La protesta no green pass è triste, povera di argomenti, è una mobilitazione di individui soli, prigionieri delle loro paure, ossessioni, frustrazioni, ostilità verso i media che però sono il loro unico contatto con il mondo, il veicolo dei loro incubi ma anche la certificazione della loro esistenza. Poi leggi i dati sul lavoro precario, i cinque milioni di italiani che guadagnano meno di 10mila euro lordi l’anno, il lavoro che si concentra nelle fasce meno specializzate mentre cresce il divario con l’area dell’euro nelle fasce più qualificate, secondo l’ultimo report presentato il 2 novembre dalla fondazione Giuseppe Di Vittorio e c’è la tristezza senza conflitto, perché questi lavoratori, al pari dei precari, non agitano il dibattito mediatico, non si presentano in corteo mascherati, sono invisibili e quindi inesistenti.
Eppure è lì che si nascondono le disuguaglianze e il potenziale serbatoio di una nuova, radicale contestazione al sistema che tradisce le attese democratiche, la divisione tra «una società politica a legittimazione stretta e la società larga a domanda crescente di qualità sociale e ambientale», come la chiama Bonomi, destinata a dare nuove munizioni alla «metamorfosi carsica dei populismi», tutt’altro che sconfitti, come «il mercurio quando esce dal termometro».
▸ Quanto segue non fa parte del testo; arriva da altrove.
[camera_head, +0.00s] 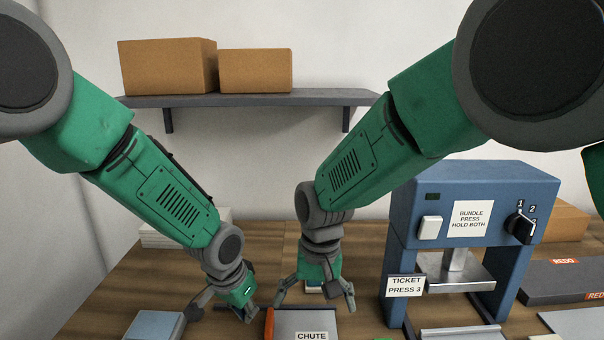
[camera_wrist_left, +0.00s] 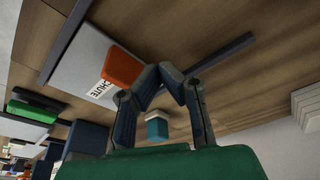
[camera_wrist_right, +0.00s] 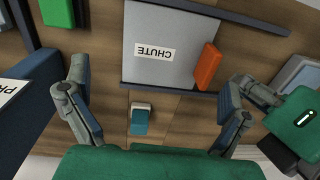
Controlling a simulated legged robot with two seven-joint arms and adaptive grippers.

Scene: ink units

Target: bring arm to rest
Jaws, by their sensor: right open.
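My left gripper (camera_head: 222,314) hangs low over the table at the left of the chute. In the left wrist view its fingertips (camera_wrist_left: 160,73) come together with nothing visible between them. My right gripper (camera_head: 315,300) points down behind the chute. Its fingers are spread wide and empty, as the right wrist view (camera_wrist_right: 155,90) also shows. A small teal and white block (camera_wrist_right: 141,118) lies on the table below the right gripper, between its fingers in the picture; it also shows in the left wrist view (camera_wrist_left: 157,125).
A grey tray labelled CHUTE (camera_wrist_right: 160,75) has an orange block (camera_wrist_right: 207,66) at one side. A blue press (camera_head: 472,185) stands close right of my right gripper. A grey-blue pad (camera_head: 155,325) lies at front left. A shelf (camera_head: 245,99) holds two cardboard boxes.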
Il termometro è il protagonista della politica mondiale: l’impegno a bloccare il surriscaldamento del pianeta al tetto massimo di più 1,5 gradi assunto al G20 di Roma e alla Cop26 di Glasgow. Insieme al calendario, generico, un impegno «attorno alla metà del secolo» per le emissioni zero, ma la Cina estende la data fino al 2060 e l’India del premier Narendra Modi entro il 2070. Il termometro e il calendario rappresentano la sfida che vale l’intero secolo, la battaglia per cui si mobilitano i ragazzi e le ragazze che oggi riempiono le piazze e che tra cinquant’anni verosimilmente saranno la classe dirigente globale. Tra loro ci saranno i ministri, i politici, gli imprenditori, gli intellettuali e i premi Nobel, mentre i leader di governo che oggi firmano con difficoltà anche impegni generici non ci saranno più da tempo.
Pedro Sanchez, Olaf Scholz ed Enrico Letta
Nel mezzo, nel periodo di mezzo che siamo chiamati a vivere le destre sovraniste, come si è detto, organizzano la risposta della negazione: la negazione degli effetti del cambiamento globale, dei diritti umani dei migranti, dei nuovi diritti civili. Mi ha colpito il tweet di Lavern Spicer che ha messo la foto di papa Francesco con il presidente americano dopo l’udienza in Vaticano sotto la scritta: «Communists». «Papa Francesco e Biden sono entrambi comunisti: vogliono la fine dei confini e la necessità di un più giusta distribuzione della ricchezza», scrive Spicer, che non è una utente anonima ma è stata candidata al Congresso per il Partito repubblicano di Trump un anno fa, non eletta. Il presidente Usa e il papa di Roma, in epoca di guerra fredda considerati i pilastri dell’Occidente contro il blocco sovietico, oggi per la neo-destra sono seguaci di Lenin. Sono in tanti gli epigoni italiani a pensarla così: per esempio chi ha applaudito il presidente brasiliano Jair Bolsonaro.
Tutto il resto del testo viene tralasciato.